Taraflar arasında görülen dava sonucunda verilen hükmün Yargıtay’ca duruşmalı olarak incelenmesi istenilmekle; duruşma için belli edilen 08.10.2013 gün ve saatte temyiz eden Hazine vekili Avukat U. S. geldi. Karşı taraftan gelen olmadı. Gelenin yüzüne karşı duruşmaya başlandı. Tarafın sözlü açıklamaları dinlendikten sonra duruşmanın bittiği bildirildi. Süresi içinde inceleme raporu ve dosyadaki belgeler okundu.

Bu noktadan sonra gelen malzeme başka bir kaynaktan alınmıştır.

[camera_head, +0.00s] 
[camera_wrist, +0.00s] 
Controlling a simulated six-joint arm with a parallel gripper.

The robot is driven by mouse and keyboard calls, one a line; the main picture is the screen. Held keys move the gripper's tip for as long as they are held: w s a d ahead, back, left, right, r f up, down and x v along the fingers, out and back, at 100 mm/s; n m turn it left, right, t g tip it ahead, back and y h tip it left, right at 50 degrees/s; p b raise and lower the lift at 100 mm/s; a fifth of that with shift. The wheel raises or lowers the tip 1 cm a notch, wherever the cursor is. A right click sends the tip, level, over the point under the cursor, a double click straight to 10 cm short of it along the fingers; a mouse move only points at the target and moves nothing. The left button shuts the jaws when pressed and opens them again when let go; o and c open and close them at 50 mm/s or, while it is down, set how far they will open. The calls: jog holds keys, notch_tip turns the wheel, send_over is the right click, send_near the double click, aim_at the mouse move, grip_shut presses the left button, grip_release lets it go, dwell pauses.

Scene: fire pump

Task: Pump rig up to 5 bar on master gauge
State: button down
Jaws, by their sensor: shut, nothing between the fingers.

GEREĞİ GÖRÜŞÜLDÜ:
Davacı Hazine vekili; K. Köyü … (189) nolu kök kadastro parselinin, davalı Seyhan Belediyesinin 37 nolu imar düzenleme bölgesinde yaptığı imar uygulaması kapsamında kaldığını ve daha sonra da davalı Adana Büyükşehir Belediyesi tarafından imar uygulamasına tabi tutularak çok sayıda imar parselinin oluşturulduğunu; anılan imar uygulamalarından önce Hazine adına kayıtlı 1161 sayılı kadastral parselin kadastro sınırları içerisine de şuyulandırmalar sonucunda K. Köyü … ada 3 ve 4 ile … ada 4, 5 ve 6 sayılı imar parselleriyle yol alanının meydana getirildiğini, ancak gerek Seyhan Belediyesince yapılan 37 nolu imar düzenlemesinin ve gerekse aynı bölgede Adana Büyükşehir Belediyesince yapılan imar uygulamasının idari yargı yerinde iptal edildiklerini ve böylece oluşturulan imar parsellerinin tapu kayıtlarının yolsuz tescil durumuna düştüklerini ileri sürerek; kök parsele geri dönüşümü teminen tapu iptali ve Hazine adına tescil istemiyle asıl ve birleşen davaları açmış, asıl davada ayrıca terditli olarak tazminat talebinde de bulunmuştur. Mahkemece yapılan yargılama sonunda “davanın reddine” karar verilmiş; hüküm, davacı Hazine vekili tarafından temyiz edilmiştir.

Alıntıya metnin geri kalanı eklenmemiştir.